─── Data for this exercise

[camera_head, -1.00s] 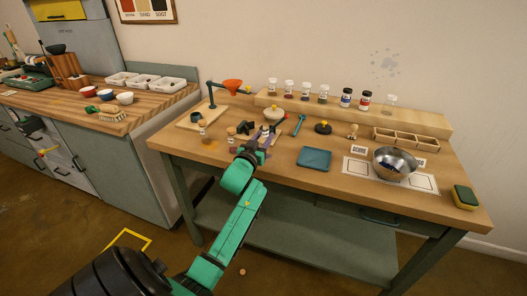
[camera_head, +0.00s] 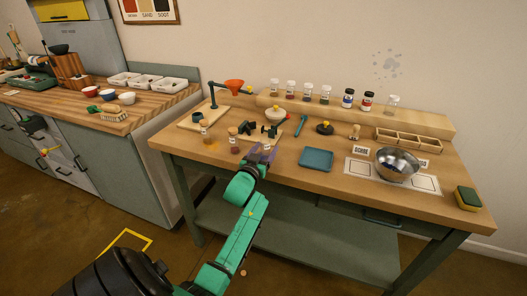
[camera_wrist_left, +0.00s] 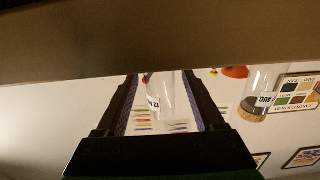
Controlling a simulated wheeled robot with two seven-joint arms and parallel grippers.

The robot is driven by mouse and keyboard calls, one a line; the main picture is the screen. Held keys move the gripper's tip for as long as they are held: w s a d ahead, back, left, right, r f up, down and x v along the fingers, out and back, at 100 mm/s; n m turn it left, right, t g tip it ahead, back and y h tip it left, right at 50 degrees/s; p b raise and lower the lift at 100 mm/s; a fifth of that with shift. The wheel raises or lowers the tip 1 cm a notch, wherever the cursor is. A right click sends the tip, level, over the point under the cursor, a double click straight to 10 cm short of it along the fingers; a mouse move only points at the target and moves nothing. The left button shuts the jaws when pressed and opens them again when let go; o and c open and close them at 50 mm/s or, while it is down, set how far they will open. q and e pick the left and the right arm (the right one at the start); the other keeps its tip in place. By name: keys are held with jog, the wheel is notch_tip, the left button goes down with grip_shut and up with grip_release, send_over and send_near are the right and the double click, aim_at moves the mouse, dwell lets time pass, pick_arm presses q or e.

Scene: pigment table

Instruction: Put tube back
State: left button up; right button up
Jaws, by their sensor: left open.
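A clear tube with a white label (camera_wrist_left: 168,95) shows between the fingers of my left gripper (camera_wrist_left: 160,78) in the left wrist view, with a visible gap beside it. My left gripper is open, and in the head view its purple fingers (camera_head: 262,152) are at the table's front edge. A small labelled vessel shows at the fingers there, partly hidden. My right gripper is not in view.
A wooden shelf (camera_head: 420,118) along the back carries several capped jars. An orange funnel (camera_head: 234,86) hangs on a stand. A blue tray (camera_head: 316,159), a metal bowl (camera_head: 397,163) and a sponge (camera_head: 468,198) are to the right. The front strip below the tray is clear.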

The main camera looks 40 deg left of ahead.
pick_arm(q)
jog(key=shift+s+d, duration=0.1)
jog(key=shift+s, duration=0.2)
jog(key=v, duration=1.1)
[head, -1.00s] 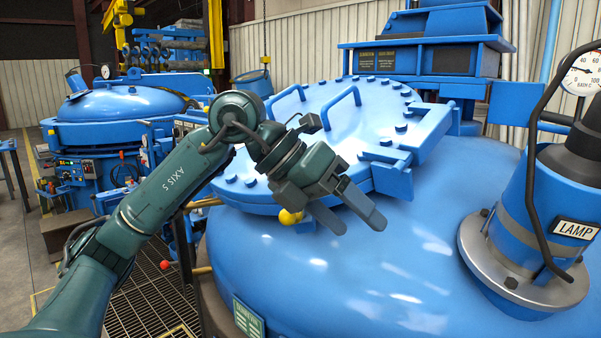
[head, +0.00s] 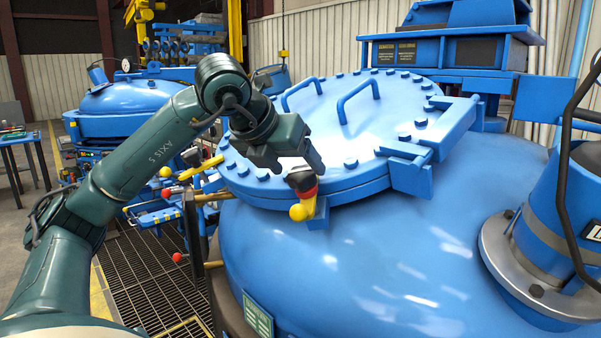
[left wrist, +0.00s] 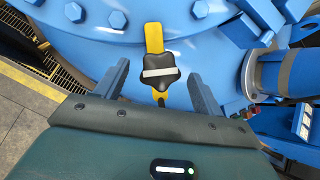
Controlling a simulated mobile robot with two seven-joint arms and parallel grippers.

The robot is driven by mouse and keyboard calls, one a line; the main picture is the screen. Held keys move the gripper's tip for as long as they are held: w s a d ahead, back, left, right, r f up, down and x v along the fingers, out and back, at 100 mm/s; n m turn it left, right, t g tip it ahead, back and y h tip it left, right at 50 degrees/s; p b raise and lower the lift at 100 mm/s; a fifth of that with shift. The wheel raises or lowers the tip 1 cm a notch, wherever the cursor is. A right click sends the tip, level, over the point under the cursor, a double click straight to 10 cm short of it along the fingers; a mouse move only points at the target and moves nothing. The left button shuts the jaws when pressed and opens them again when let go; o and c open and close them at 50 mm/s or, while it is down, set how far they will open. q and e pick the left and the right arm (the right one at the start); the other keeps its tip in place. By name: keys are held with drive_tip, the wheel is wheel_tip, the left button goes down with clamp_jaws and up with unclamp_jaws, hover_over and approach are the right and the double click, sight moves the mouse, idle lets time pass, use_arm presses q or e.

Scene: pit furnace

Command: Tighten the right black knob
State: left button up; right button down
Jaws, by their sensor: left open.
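A black star-shaped knob (left wrist: 160,74) with a white stripe sits on a yellow arm (left wrist: 153,38) at the lid's edge in the left wrist view. In the head view, the dark knob (head: 301,178) has a red band and a rounded yellow end (head: 302,209) below it. My left gripper (head: 300,163) is just above the knob. In the left wrist view, the left gripper (left wrist: 158,70) is open, with one finger on each side of the knob and visible gaps. I cannot tell how deep the fingers reach. My right gripper is not in view.
The bolted blue lid (head: 345,130) with handles lies behind the knob. A blue cylinder (head: 550,215) stands at right on the furnace dome (head: 390,260). A yellow lever (head: 202,167) and red-tipped rods are left of the lid. Dark floor grating (head: 150,280) lies below left.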

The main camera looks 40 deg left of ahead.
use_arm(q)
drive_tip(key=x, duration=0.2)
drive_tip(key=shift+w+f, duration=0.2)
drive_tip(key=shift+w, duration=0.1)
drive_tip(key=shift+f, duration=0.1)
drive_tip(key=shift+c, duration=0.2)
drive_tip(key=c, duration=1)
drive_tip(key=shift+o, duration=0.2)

──────

Set down only these lines, exactly: the line containing "State: left button up; right button down" and each line after it, through the end of the listing.

State: left button up; right button down
Jaws, by their sensor: left open.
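A black star-shaped knob (left wrist: 160,74) with a white stripe sits on a yellow arm (left wrist: 153,38) at the lid's edge in the left wrist view. In the head view, the dark knob (head: 301,178) has a red band and a rounded yellow end (head: 302,209) below it. My left gripper (head: 300,163) is just above the knob. In the left wrist view, the left gripper (left wrist: 158,70) is open, with one finger on each side of the knob and visible gaps. I cannot tell how deep the fingers reach. My right gripper is not in view.
The bolted blue lid (head: 345,130) with handles lies behind the knob. A blue cylinder (head: 550,215) stands at right on the furnace dome (head: 390,260). A yellow lever (head: 202,167) and red-tipped rods are left of the lid. Dark floor grating (head: 150,280) lies below left.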

The main camera looks 40 deg left of ahead.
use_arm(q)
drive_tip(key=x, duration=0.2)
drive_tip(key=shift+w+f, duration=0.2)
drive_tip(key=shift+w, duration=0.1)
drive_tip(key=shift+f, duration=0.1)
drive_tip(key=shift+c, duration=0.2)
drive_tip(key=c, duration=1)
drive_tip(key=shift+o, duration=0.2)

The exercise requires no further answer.